Brahmanism knows that it could maintain its hegemony by defining and monopolizing knowledge through education. Universal, constitutional accessibility and democratization through social justice legislations has challenged their monopoly over definition of knowledge. Brahmanism, expressing itself via various RSS organs, is trying to meet the challenge by subverting the education.
The attack on the students by the state and the right wing extremism, represented by RSS that took off with Mr. Modi’s ascendance to power in the center, has intensified in the last one year.s of the government on the economic fronts. The ruling classes, in order to divert the popular attention from the major contradictions and to blunt their edge, overplay some minor, mostly artificial contradictions with sentimental appeals and divert the creative discourse of dissent into reacting to their agenda. Nationalism is very sensitive issue as no one would like to be termed as anti-national. Fascists are intolerant to differing opinions and institutions of higher education with left and Ambedkarite student activism. As has been widely known by now, the invasion of JNU with declarations of its being hub of anti-nationalism by government and RSS ideologues on the basis of the stage managed allegedly anti-national sloganeering, was premeditated. Why the vicious attack and slander campaign aginst the students of HCU and JNU, as has been rightly said by Kanchan Ilaiah, the campuses with a difference (Indian Express, 6 April 2016)? The RSS knows that the Brahmanical values and the hierarchal sense of devotion that forms its ideological bases, cannot flourish without saffronization of the higher education. The campuses like JNU and HCU that encourage and nurture a culture of debate and discourse, a culture of questioning and dissent are unfertile for saffron growth. The eminent presence of ideologically Left and Ambdedkarite students is the biggest hurdle.

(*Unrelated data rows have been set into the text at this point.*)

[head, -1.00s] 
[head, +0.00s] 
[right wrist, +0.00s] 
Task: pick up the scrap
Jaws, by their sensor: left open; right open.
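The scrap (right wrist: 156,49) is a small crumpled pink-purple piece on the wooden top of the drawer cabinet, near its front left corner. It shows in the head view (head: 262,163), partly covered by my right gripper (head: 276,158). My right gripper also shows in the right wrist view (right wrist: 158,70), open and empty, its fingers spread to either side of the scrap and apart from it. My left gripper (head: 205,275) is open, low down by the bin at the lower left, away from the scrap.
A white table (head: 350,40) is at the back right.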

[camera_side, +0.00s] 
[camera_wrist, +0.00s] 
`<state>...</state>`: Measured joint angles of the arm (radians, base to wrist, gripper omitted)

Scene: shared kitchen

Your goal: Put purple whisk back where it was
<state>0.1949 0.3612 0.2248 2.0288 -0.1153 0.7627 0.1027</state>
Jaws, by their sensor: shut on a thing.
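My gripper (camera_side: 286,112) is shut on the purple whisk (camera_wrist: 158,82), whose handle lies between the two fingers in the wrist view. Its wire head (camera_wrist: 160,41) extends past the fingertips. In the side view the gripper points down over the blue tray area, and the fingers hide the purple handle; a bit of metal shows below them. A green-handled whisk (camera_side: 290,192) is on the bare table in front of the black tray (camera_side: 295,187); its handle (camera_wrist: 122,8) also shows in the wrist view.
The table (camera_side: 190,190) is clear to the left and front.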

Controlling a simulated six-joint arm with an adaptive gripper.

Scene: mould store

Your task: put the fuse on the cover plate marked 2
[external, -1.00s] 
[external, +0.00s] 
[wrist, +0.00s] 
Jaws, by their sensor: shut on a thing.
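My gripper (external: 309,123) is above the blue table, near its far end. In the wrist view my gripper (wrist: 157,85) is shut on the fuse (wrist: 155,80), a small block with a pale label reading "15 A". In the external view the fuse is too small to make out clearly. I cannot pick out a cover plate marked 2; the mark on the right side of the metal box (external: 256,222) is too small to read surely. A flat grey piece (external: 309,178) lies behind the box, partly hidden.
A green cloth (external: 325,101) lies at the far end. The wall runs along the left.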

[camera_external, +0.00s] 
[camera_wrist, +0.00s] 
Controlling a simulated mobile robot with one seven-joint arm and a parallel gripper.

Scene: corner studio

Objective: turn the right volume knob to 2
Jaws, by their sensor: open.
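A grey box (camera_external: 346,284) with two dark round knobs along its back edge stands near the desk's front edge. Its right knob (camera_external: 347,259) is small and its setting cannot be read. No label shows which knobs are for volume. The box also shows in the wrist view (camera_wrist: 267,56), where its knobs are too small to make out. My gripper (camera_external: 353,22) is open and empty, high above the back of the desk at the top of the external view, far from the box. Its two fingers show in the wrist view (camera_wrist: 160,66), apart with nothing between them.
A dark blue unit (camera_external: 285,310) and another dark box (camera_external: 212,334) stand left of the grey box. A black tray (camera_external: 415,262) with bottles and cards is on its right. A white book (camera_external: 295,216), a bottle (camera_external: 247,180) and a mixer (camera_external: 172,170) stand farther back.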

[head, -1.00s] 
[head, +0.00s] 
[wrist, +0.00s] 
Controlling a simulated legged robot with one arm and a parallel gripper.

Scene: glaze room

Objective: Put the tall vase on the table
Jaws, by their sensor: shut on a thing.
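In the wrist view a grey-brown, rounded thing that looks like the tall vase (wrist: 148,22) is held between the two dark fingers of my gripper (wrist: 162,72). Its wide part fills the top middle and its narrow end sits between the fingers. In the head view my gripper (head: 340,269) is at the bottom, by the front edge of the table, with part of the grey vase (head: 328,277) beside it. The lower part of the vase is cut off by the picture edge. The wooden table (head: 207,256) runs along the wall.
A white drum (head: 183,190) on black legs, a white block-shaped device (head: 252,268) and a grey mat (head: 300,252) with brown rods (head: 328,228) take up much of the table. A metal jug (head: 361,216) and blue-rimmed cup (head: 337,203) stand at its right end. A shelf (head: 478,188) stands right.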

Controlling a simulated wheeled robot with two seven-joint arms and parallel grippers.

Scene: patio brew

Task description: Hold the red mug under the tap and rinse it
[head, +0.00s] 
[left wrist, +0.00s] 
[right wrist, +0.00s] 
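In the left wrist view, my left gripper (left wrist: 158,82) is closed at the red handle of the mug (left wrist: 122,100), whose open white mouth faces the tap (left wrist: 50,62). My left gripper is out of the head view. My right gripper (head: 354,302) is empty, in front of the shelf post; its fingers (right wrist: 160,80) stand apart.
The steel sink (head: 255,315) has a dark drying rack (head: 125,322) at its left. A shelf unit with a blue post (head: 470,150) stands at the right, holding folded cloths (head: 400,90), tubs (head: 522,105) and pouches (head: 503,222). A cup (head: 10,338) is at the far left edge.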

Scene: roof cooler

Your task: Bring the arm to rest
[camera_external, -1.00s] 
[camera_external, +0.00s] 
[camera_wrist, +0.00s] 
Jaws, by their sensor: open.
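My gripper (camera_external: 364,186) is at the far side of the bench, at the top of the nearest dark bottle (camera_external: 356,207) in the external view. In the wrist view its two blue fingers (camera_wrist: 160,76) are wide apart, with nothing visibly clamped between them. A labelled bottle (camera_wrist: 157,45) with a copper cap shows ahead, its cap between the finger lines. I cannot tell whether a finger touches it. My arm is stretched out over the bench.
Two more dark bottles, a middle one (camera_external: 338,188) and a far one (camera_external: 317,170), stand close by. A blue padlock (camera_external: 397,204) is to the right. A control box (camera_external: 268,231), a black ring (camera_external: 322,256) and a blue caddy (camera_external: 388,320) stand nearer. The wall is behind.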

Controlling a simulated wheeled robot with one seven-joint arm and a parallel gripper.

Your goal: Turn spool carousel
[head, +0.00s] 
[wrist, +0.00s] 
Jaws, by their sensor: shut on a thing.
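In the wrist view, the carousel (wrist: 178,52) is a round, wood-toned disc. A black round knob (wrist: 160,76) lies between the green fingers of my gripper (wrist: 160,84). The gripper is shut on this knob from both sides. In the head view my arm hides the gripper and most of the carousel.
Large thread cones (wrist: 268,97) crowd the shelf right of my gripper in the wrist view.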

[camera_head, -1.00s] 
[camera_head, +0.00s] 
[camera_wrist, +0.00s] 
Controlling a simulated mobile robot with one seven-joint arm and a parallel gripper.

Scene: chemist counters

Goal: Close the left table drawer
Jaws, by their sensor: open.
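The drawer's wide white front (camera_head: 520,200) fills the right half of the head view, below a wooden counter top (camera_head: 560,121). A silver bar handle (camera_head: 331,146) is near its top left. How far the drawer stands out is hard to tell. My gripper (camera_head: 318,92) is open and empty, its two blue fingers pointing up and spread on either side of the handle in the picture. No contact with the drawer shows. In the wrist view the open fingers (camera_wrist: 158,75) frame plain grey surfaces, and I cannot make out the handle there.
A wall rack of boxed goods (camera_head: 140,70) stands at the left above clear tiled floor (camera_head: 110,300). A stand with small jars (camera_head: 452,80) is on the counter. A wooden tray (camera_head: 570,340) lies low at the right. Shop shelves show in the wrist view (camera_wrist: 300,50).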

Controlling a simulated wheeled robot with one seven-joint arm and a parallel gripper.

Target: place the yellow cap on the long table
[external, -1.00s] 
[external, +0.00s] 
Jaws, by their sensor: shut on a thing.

To break this hurdle the government began to appoint RSS loyalists with redoubtable academic credentials, mostly upper caste, at the helm of academic and research institutions, as the first step in the direction.
Next step of RSS design of saffronization of campuses is the generation of ideological following among the students. That is not possible in the campuses “with a difference”, with democratic academic culture conducive to the creation and recreation of rationality, reason and rebellion, but unfertile to the growth of the sense of devotion and Brahmanical obscurantism. Its student brigade, ABVP cannot have hold in campuses, where the students derive their inspiration from Bhim Rao Ambedkar and Bhagat Singh. Therefore it decided to invade the campuses and discredit the radical student activists, the budding intellectuals as anti-national. By doing so, it imposed a cultural war on students. The students have taken up the challenge. The campuses all over the country have risen in revolt. It is a war between constitutional nationalism and jingoistic national chauvinism as propagated by various RSS fronts. The fascist attack on HCU and JNU brought together various left students groups’ and the followers of Ambedkar on the same platform. Rohith Vemula’s martyrdom proved to be the turning point. JNU students were, at the time, engaged in the protracted Occupy UGC agitation against government policy and planning under JNUSU leadership. Rohith’s martyrdom brought about the much awaited unity of the Jay Bhim and Lal Salam slogans and JNU became the hub of agitation. This made the right wing extremism desperate that invaded JNU for its “anti-nationalism”.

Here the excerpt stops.